Colomendy Wood including attached Garage and Stabling is a Grade II listed building in the Monmouthshire local planning authority area, Wales. First listed on 6 December 2005. Country house.
Colomendy Wood including attached Garage and Stabling
- WRENN ID
- long-portal-gilt
- Grade
- II
- Local Planning Authority
- Monmouthshire
- Country
- Wales
- Date first listed
- 6 December 2005
- Type
- Country house
- Source
- Cadw listing
Description
Colomendy Wood
A Neo-Jacobean and Arts-and-Crafts style country house, built of rock-faced red sandstone rubble with carefully squared quoins and red sandstone ashlar dressings to important openings. The service wing is rendered in roughcast. Welsh slate roofs with iron staining and stone chimney stacks complete the exterior. The building follows a half-H plan with short wings projecting on the garden side. The entrance is off-set on the courtyard side, with a large service wing projecting to the left. An L-shaped block forms a stable court containing both stables and garages. The main range and service wing are two storeys with attics, the additional wing is two storeys, and the stable court is single storey with attics.
On the entrance front, the main range has an off-centre entrance with a windowed bay on the left and a blind bay on the right. The entrance sits within a three-sided tower with a three-centred arch doorway canted to the right. Above it are three paired mullioned windows on the floor above, and a small slated gable behind a parapet. Ground floor and upper windows have red sandstone ashlar surrounds. A four-light timber mullioned window appears on each floor to the left; the lower one has a tiled voussoir head and the upper sits close under the eaves. To the right, in the angle between the porch and wing, a tall stack houses small rectangular windows on either floor, probably for cloakrooms. The right section has blind walling with a handsome lead downpipe featuring a hopper head. The roof is very steeply pitched.
The right return gable features a French casement with sidelights and overlight on the right and a small two-light casement on the left, both with tiled heads. The first floor holds a seven-light window with the centre three lights projecting forward as a canted oriel supported on carved timber brackets. The entire attic gable projects on four heavy carved brackets carrying a bressumer with a bell-cast slate-hung gable above, which contains a small two-light casement in its lower part.

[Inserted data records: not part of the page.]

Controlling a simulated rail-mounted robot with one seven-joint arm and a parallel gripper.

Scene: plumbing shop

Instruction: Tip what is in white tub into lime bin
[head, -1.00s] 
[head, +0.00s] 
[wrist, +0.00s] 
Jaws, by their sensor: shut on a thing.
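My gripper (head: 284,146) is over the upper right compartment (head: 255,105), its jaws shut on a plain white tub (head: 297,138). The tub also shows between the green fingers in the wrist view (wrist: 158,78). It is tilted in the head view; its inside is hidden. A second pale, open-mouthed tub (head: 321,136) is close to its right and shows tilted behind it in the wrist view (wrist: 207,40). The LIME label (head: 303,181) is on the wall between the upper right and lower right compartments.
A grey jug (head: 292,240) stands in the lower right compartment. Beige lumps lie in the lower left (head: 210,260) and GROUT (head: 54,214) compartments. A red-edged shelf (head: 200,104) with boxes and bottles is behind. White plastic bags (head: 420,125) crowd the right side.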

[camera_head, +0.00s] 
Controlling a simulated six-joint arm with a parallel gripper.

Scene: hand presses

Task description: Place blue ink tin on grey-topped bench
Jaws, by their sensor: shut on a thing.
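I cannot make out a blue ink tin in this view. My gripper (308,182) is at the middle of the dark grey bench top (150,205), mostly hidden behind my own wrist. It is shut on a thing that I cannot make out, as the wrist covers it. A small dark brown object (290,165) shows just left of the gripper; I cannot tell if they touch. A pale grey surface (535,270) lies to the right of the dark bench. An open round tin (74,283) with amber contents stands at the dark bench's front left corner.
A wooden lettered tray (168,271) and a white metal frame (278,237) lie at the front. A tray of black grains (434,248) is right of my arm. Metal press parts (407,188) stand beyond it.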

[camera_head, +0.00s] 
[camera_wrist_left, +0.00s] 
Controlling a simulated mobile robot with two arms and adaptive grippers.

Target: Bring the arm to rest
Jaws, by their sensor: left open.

The garden front has a small projecting gable on the left and a larger one on the right with the hall between, creating the impression of hall-and-cross-wings. The left gable features a seven-light mullion-and-transom window on the ground floor and a mullioned window above with slate-hung cladding between and in the gable. The windows wrap around as bays in the manner that became popular in speculative housing of the 1920s. A small two-light casement sits in a bargeboarded gable. The centre section contains the garden door on the left and a two-storey hall window to the right. This is a projecting bay with four lights featuring a king mullion and three transoms, with two additional lights to the sides and an embossed lead-panelled head. The upper wall to the left is entirely hidden by wisteria. A central three-light gabled dormer sits above with a tall stack to its left. The larger right wing echoes the hall bay's design but has blind panels between four-light mullion-and-transom windows with king mullions and panelled heads, a three-light casement in the gable above, and a stack on the ridge. The wing's end displays wrap-around windows of the type first used by J. Burnet and C. R. Macintosh and later greatly employed in garden suburbs.
A further gabled wing behind has a three-light casement on the upper floor but was not properly observed at resurvey in August 2005. It runs through to the entrance front where it joins the stable wing, which has a wrap-around corner window on the first floor and a plain casement below.
The main service wing overlooks the entrance court with a seven-light timber mullioned window below and two three-light windows above. It has a three-light gabled dormer and a large stack in the steeply sloping roof. The gable end features two two-light casements on either floor and a three-light one in the attic.
The stable range comprises four bays with doors and two-light windows. The third bay has a two-storey projecting entrance with hayloft above, featuring a pulley beam in gabled housing and a taking-in door. Three gabled ventilators punctuate the roof. The garage returns at right angles with double doors and a gabled dormer above. The rear sections were not seen.
Internally, only the central Hall and the Panelled Room at the south end of the range were observed at resurvey. The Hall is two storeys high with an open flying timber staircase featuring shaped cut-out balusters, positioned facing the two-storey bay window. An internal oriel opens into one of the bedrooms. The Panelled Room contains a pseudo-inglenook fireplace and mixed panelling, some of which is said to originate from another house.